**REQUIREMENTS:**
Your task is to repeat the lines below exactly, excluding any pictures they contain.

**GIVEN MATERIAL:**
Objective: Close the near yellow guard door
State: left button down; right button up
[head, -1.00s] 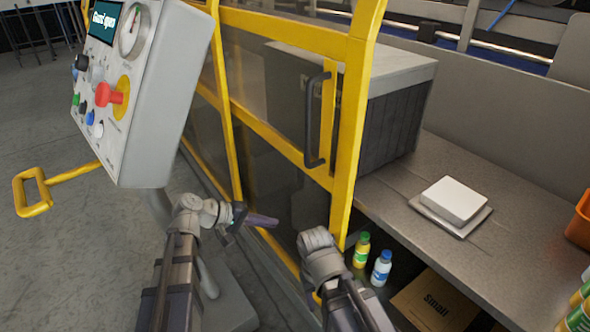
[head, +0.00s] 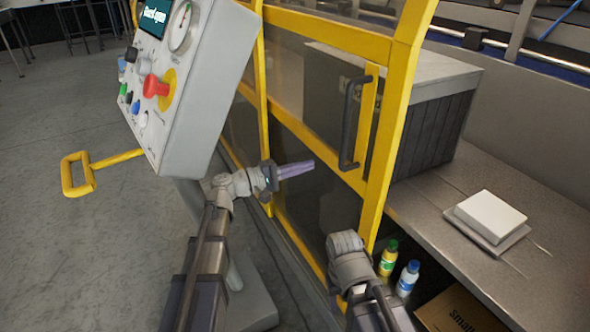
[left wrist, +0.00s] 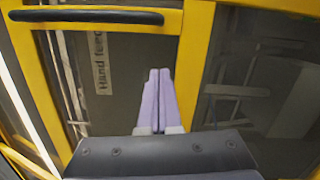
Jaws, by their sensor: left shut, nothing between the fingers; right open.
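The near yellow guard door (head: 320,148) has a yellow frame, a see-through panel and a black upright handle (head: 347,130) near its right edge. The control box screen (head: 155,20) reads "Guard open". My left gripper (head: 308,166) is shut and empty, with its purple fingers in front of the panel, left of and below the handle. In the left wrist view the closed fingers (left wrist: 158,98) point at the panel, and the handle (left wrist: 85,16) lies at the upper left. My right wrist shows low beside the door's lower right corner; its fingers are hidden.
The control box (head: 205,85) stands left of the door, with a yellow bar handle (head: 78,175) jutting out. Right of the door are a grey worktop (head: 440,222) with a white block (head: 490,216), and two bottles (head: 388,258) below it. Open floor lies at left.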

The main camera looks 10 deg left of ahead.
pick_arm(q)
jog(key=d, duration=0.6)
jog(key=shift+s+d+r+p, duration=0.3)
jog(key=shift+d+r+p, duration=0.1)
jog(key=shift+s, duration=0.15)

**THE ANSWER:**
Objective: Close the near yellow guard door
State: left button down; right button up
[head, -1.00s] 
[head, +0.00s] 
[left wrist, +0.00s] 
Jaws, by their sensor: left shut, nothing between the fingers; right open.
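The near yellow guard door (head: 320,148) has a yellow frame, a see-through panel and a black upright handle (head: 347,130) near its right edge. The control box screen (head: 155,20) reads "Guard open". My left gripper (head: 308,166) is shut and empty, with its purple fingers in front of the panel, left of and below the handle. In the left wrist view the closed fingers (left wrist: 158,98) point at the panel, and the handle (left wrist: 85,16) lies at the upper left. My right wrist shows low beside the door's lower right corner; its fingers are hidden.
The control box (head: 205,85) stands left of the door, with a yellow bar handle (head: 78,175) jutting out. Right of the door are a grey worktop (head: 440,222) with a white block (head: 490,216), and two bottles (head: 388,258) below it. Open floor lies at left.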

The main camera looks 10 deg left of ahead.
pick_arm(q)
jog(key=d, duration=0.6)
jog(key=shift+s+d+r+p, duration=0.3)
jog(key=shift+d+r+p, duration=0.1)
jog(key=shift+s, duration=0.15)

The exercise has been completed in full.